The U.N. Special Rapporteur on Freedom of Assembly and of Association had some strong words for the U.S. Congress during his testimony to the Tom Lantos Human Rights Commission last Tuesday. Speaking on “closing space for civil society,” Maina Kiai urged the U.S. to “set an example by promoting and protecting the fundamental rights of its citizens, and the people on its soil.” If the U.S. does not stand strong in defending and promoting human rights, Kiai warned that there could be severe worldwide repercussions:
“We are in the midst of an epic global struggle, and it is not just civil society space, assembly rights, or any other human right in isolation. It is about our freedom writ large – a global clash between tyranny and intolerance on the one hand, and self-determination and dignity on the other that could shape the course of our world for generations to come.”
In lieu of describing specific incidents that threaten human rights, Kiai spoke broadly, explaining that “the point today is not to highlight specific trees; it is to show the forest — and to underscore that this forest is quite literally on fire.” He chided the U.S. that “[t]his is not a time for empty words, trite slogans and doublespeak. The stakes are too high – for the United States, and for all of us.”
That same morning, the U.S. had taken the unprecedented step of skipping a meeting at the Inter-American Commission on Human Rights. The meeting focused on human rights concerns over the new administration’s recent executive orders on immigration and the travel ban and its asylum policies, as well as the resumed construction of the Dakota Access Pipeline on indigenous land and its implications for the right to clean water, and was scheduled for just a week after the IACHR had expressed concern over new U.S. policies towards transgender students. The IACHR described the U.S.’s absence as troubling. Kiai’s words were relevant to the U.S.’s failure to appear, as he warned that “the United States should continue to play an active, and hopefully positive, role in multilateral bodies such as the United Nations. It means not playing favorites when it comes to human rights abroad, and recognizing that security and human rights are indivisibly linked. There can be no peace without justice. There is no stability without freedom.”

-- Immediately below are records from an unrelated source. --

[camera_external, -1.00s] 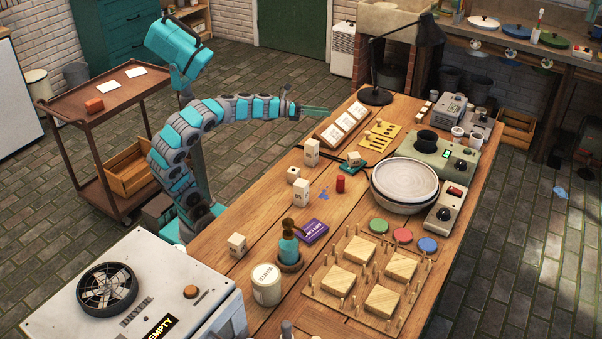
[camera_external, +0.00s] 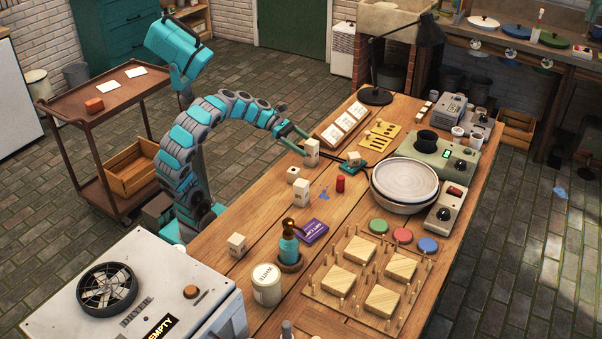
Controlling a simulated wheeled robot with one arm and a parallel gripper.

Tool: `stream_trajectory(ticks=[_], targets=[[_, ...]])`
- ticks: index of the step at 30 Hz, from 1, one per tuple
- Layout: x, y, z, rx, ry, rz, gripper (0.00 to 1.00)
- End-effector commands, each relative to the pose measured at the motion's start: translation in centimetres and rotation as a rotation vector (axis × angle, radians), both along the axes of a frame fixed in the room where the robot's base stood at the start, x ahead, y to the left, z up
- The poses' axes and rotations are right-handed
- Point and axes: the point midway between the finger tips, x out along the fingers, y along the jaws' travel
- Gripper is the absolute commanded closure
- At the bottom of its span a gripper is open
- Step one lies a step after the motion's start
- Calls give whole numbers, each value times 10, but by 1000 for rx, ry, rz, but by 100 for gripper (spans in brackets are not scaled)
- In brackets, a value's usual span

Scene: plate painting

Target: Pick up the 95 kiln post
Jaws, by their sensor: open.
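Several cream kiln posts of different heights stand on the wooden table. The tallest-looking post (camera_external: 312,154) is toward the far left edge. A small post (camera_external: 293,174) and a medium post (camera_external: 301,194) stand nearer, and another post (camera_external: 237,245) stands by the near left edge. Their marks are too small to read, so I cannot tell which is the 95. My gripper (camera_external: 306,146) is open and low at the tallest-looking post, its fingers reaching to either side of it. I cannot tell whether they touch it.
A teal pad (camera_external: 352,170) with a tool and a red cylinder (camera_external: 340,184) are to the right.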

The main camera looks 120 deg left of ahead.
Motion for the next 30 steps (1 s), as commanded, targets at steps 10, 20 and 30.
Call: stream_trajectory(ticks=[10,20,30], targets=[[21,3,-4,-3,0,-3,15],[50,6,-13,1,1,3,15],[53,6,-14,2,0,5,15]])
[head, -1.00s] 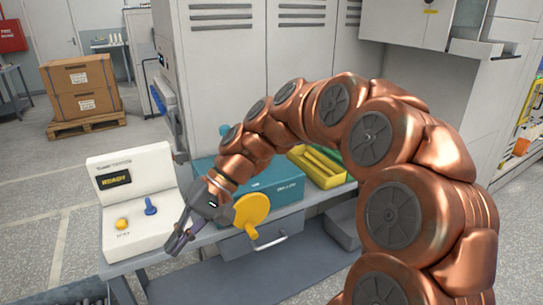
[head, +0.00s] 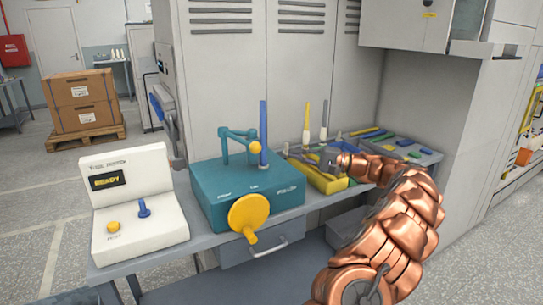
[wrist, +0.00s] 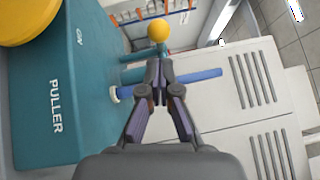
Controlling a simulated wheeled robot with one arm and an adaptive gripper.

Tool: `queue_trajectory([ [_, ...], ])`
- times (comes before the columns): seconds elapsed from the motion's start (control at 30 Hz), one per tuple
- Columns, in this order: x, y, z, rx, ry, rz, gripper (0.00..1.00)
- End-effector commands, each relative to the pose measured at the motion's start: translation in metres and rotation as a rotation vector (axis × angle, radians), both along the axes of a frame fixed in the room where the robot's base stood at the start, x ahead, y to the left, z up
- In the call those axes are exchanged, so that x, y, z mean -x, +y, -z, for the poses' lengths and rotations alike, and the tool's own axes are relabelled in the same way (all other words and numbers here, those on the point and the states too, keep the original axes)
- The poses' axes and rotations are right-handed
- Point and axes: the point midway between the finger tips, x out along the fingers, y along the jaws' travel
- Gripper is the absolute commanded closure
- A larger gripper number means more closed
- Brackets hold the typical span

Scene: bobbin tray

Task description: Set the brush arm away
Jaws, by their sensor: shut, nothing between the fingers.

Kiai’s testimony followed his U.S. visit in July, during which he met with members of civil society, advocacy groups, and government officials in cities across the country. The visit coincided with the national conventions of both the Democratic and Republican parties, as well as nationwide protests against recent killings of Black people by police, and in his official statement at the conclusion of his visit he criticized U.S. policies on policing, profiling, surveillance, and counter-terrorism. He remarked, “Today, unfortunately, America seems to be at a moment where it is struggling to live up to its ideals on a number of important issues, the most critical being racial, social and economic inequality, which are often intertwined.” While Kiai’s words to Congress doubled down on some of the recommendations he made in his July report, they also seemed to develop new urgency under a Trump administration marked by claims of increasing racism, misogyny, xenophobia, bigotry, and attacks on human rights defenders:
“It starts with the United States doing more to de-racialize the criminal justice system so that Black people feel that their lives matter. It starts with the United States embracing the power of freedom of peaceful assembly instead of allowing discourses and legal efforts to violate and undermine it. And it starts with the United States leading the fight against misogyny, intolerance and bigotry, both for all the people in its territory, but also as an integral part of its foreign policy and international relations.”
Indeed, the U.S. recently appointed anti-LGBTQIA, anti-women’s rights groups to its delegation to the UN Commission on the Status of Women meeting. And yet, further failing to heed Kiai’s words, the U.S. on Monday led a protest of a disarmament meeting in the General Assembly by remaining outside the room.
Meanwhile, the UN Economic and Social Commission for Western Asia (ESCWA) released a report concluding that Israel’s occupation of Palestine constitutes apartheid. The U.S. and U.S.-based Israel advocacy organizations generated pressure on the U.N. to rescind the report, and when the UN complied by removing the report from its website, the ESCWA chief resigned in protest. Despite this setback, pressure on Israel to confront its human rights violations continues. The Special Rapporteur on the situation of human rights in the Occupied Palestinian Territory submitted his report to the Human Rights Council earlier this month. Among his recommendations, Michael Lynk urged Israel to “comply with international law and bring a complete end to its 50 years of occupation,” “repeal its recent legislation which confiscates private Palestinian lands,” “comply fully with Security Council resolution 2334 concerning the settlements,” “end the practice of demolition of Palestinian homes,” and “end the blockade of Gaza.” He also explored concerns over attacks on human rights defenders and urged Israel to respect their rights, combat harassment and incitement, and “repeal all restrictive legislation targeting” them.
It appears that despite Kiai’s warnings, the current administration intends to use the U.S. role at the UN for not only “playing favorites,” but for leveraging its participation in a way that could seriously undermine if not dismantle the entire structure of the international framework at this decisive moment of “epic global struggle.” Yet, in contrast to the U.S.’s politicking of its international engagement, we must urge independent international experts to remain unapologetic in their work to promote human rights.